Snake Island to close Monday to boaters as dredging project begins

Earle Kimel
Sarasota Herald-Tribune
Snake Island will close for 75 days, starting Monday, so the West Coast Inland Navigation District can dredge Lyons Bay and place sand and rock on the island at the end of Venice Inlet, which is a haven for area boaters. The project timeline would have boaters seeking other shores until it reopens in December. Since the island will be a construction site, trespassing is a third-degree felony.

VENICE – West Coast Inland Navigation District will close Snake Island on Monday in connection with a dredging project in Lyons Bay that likely will keep the popular boating destination closed for more than two months.

“We installed signs and buoys yesterday, but the signs are covered up,” Justin McBride, executive director of the West Coast Inland Navigation District, said Friday morning.

He added that this weekend will be used as an educational period, but the island will close and the contractor will start working on the 75-day project Monday.
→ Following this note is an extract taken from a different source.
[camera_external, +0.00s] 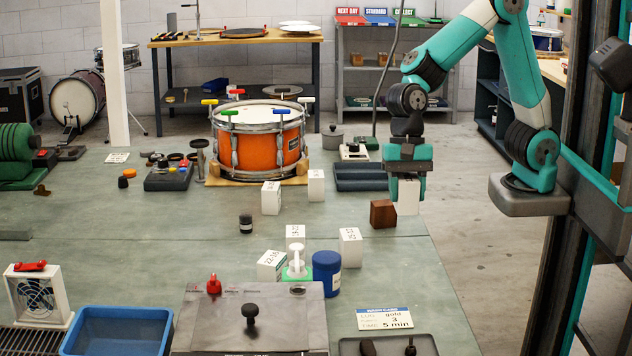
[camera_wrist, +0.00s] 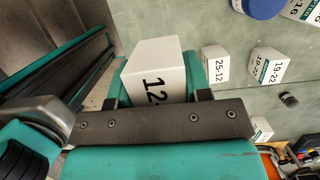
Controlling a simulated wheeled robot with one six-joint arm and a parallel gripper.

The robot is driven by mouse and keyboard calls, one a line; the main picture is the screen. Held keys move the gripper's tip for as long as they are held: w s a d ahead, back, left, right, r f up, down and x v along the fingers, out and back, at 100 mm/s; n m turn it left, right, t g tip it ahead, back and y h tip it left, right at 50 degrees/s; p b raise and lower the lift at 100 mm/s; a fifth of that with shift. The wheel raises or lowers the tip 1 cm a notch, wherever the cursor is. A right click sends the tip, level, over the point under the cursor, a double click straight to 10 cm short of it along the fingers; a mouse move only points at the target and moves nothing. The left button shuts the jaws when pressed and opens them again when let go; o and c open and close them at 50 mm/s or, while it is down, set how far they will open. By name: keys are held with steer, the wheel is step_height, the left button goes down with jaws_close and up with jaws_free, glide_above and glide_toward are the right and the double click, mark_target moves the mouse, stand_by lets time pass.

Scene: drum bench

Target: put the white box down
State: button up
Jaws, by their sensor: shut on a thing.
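The white box (camera_wrist: 154,74) is in my gripper (camera_wrist: 158,100), with black digits beginning "12" on the side facing the wrist camera. The jaws sit on either side of it. In the external view my gripper (camera_external: 407,186) is at the right edge of the bench, pointing down, and the white box (camera_external: 408,198) shows between and below its fingers. The box is close behind a brown wooden block (camera_external: 383,213). I cannot tell whether the box touches the bench top.
Other white boxes stand on the bench (camera_external: 190,240), including ones at mid-bench (camera_external: 271,198), (camera_external: 316,185) and (camera_external: 350,247). A blue jar (camera_external: 326,273) and a dark tray (camera_external: 360,177) are nearby. The bench's right edge is close to the gripper. Bench left of the wooden block is clear.

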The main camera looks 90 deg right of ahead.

WCIND, which owns Snake Island, is overseeing the maintenance dredging of Lyons Bay, along with the reinforcement of rock barriers that were placed on the island as part of a $350,000 restoration project in 2014.

In addition to being popular with boaters, Snake Island shields the Intracoastal Waterway from sand brought in by the tides of Venice Inlet.

About 7,000 cubic yards of material will be dredged from the main channel and rim channel in Lyons Bay and deposited on the west side of Snake Island.

The rock barriers also will be extended to further protect the shore.

Barges taking the material from Lyons Bay to Snake Island may impede some boat traffic.

The cost for both projects is about $389,000 – $70,000 for Snake Island and $319,000 for the dredging.

Snake Island is a construction site for the duration of the project, which means trespassing on the island during that time period is a third-degree felony.

The shores should reopen sometime in December.